State how many lines hold the string "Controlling". Give the number and nothing else.

*****

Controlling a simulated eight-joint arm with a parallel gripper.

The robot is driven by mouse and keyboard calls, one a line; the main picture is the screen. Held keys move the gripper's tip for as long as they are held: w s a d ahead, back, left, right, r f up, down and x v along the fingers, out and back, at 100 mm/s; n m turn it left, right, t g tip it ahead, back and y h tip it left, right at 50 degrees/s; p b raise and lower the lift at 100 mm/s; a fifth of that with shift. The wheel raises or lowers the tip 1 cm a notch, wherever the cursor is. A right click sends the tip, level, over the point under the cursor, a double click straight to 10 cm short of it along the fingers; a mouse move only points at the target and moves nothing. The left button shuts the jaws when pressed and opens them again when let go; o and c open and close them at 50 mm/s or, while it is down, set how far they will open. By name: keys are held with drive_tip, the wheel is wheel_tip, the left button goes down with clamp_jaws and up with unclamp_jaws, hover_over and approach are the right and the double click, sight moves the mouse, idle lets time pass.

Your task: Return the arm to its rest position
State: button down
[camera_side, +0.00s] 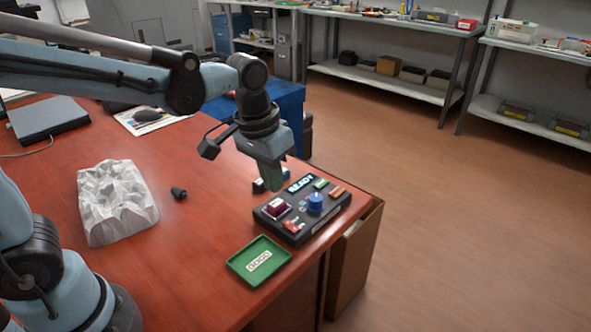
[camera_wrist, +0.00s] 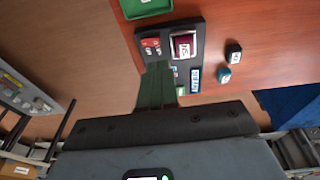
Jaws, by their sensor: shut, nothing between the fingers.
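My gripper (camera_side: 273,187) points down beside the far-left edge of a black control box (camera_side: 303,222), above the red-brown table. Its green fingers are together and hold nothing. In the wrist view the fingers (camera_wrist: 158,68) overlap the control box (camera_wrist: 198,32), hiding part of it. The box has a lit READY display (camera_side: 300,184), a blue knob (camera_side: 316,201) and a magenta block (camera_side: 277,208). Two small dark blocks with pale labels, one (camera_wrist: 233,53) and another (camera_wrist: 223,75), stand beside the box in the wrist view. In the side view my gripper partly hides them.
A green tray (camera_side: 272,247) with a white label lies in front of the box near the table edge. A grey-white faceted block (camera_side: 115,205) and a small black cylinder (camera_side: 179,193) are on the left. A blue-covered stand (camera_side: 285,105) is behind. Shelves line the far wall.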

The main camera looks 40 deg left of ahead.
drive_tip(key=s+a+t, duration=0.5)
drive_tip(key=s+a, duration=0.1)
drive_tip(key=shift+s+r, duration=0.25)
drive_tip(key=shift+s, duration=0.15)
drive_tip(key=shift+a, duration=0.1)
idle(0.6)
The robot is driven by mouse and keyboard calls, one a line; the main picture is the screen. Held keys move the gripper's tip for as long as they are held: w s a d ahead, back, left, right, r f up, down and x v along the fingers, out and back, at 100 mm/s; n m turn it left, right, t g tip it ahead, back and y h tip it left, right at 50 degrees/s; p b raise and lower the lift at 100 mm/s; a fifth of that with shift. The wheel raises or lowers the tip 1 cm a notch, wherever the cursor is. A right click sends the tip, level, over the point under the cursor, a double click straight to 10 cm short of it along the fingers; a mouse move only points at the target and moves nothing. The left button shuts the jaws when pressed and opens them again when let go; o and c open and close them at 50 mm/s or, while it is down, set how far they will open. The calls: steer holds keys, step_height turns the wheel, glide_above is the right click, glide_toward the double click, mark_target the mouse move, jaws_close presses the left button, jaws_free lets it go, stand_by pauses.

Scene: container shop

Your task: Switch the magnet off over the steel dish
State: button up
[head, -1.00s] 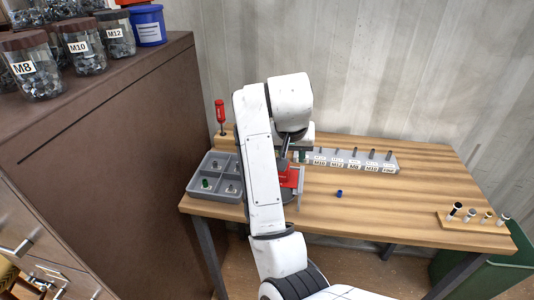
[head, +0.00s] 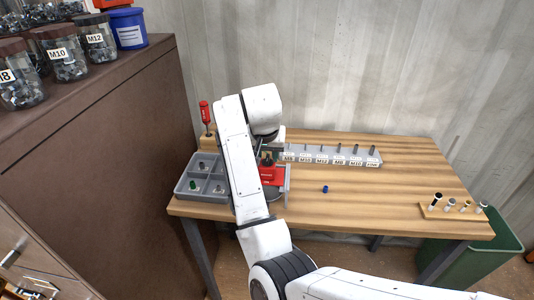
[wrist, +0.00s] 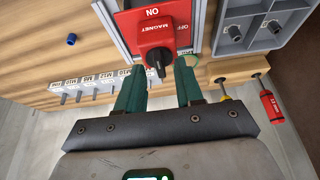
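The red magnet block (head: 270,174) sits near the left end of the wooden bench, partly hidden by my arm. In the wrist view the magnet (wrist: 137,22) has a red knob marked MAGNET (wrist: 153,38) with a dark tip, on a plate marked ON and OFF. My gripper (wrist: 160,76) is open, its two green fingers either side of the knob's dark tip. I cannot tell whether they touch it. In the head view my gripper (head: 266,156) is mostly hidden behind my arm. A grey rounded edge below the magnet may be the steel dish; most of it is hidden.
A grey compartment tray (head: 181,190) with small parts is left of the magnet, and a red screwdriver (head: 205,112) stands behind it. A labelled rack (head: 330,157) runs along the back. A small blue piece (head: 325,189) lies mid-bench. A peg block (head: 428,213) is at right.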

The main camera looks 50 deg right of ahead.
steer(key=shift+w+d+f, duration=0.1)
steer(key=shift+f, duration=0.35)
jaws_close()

*****

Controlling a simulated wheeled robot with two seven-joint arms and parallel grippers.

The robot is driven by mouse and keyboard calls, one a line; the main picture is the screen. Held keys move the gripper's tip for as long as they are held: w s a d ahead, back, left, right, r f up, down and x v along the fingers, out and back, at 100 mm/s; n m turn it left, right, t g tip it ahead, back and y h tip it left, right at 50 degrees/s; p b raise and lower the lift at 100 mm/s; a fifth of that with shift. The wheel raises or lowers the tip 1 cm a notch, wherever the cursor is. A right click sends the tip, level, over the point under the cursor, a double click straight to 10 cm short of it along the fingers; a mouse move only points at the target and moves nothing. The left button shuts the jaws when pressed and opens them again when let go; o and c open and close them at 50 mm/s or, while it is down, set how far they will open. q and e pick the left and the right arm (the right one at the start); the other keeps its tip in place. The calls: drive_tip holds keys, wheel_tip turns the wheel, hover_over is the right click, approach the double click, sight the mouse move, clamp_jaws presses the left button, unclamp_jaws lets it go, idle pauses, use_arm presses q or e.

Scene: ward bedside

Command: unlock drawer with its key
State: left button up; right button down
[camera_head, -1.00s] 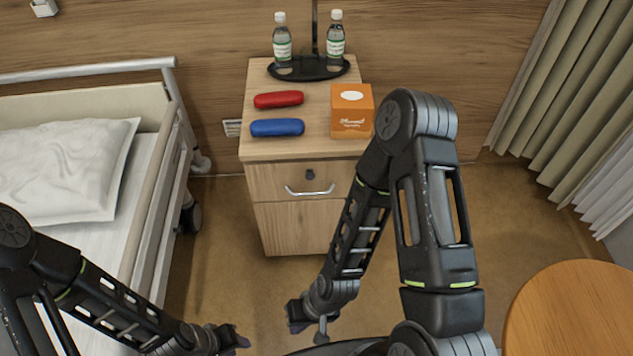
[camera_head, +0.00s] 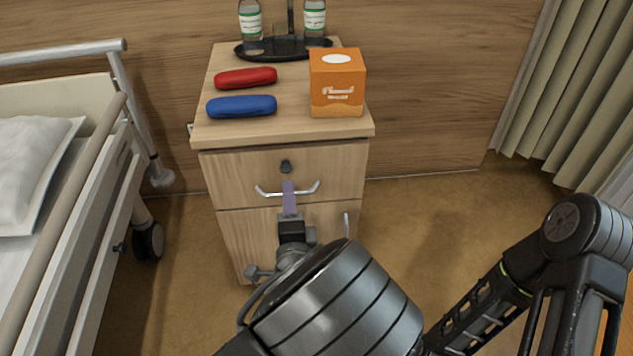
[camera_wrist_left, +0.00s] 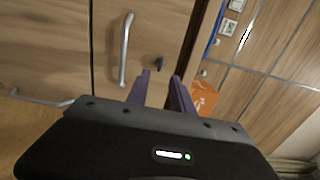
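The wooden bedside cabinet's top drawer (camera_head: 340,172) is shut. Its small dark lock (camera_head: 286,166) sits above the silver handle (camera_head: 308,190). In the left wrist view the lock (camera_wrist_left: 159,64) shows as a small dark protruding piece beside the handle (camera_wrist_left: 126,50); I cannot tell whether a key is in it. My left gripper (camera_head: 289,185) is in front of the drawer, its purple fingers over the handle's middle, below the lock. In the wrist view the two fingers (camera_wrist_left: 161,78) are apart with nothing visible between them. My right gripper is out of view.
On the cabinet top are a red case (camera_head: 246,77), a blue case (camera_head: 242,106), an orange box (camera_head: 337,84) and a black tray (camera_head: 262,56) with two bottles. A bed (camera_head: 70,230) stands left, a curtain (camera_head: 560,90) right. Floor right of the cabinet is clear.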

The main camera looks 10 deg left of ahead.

*****

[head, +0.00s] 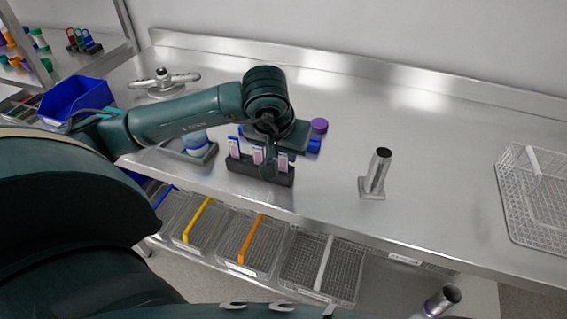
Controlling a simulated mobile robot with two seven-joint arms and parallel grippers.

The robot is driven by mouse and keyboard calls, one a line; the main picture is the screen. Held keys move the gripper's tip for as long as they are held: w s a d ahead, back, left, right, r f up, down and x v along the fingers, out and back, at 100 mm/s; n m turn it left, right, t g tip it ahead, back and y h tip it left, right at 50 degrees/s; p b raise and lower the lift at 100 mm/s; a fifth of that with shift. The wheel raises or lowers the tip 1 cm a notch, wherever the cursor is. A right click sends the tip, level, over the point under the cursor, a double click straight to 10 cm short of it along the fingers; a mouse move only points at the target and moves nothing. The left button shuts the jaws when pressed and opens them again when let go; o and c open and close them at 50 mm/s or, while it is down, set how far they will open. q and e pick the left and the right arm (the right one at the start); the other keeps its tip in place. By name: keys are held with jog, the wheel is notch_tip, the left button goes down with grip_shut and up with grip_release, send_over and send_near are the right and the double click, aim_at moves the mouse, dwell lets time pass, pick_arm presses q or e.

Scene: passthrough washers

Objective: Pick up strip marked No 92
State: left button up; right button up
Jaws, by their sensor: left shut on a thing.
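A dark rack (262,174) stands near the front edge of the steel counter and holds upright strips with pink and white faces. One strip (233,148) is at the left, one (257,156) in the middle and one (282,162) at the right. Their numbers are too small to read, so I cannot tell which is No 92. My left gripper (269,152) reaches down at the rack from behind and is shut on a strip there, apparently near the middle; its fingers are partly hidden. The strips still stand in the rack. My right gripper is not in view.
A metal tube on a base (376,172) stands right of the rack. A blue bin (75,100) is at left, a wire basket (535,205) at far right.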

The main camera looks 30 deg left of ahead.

*****

* COMPLETE OUTPUT
3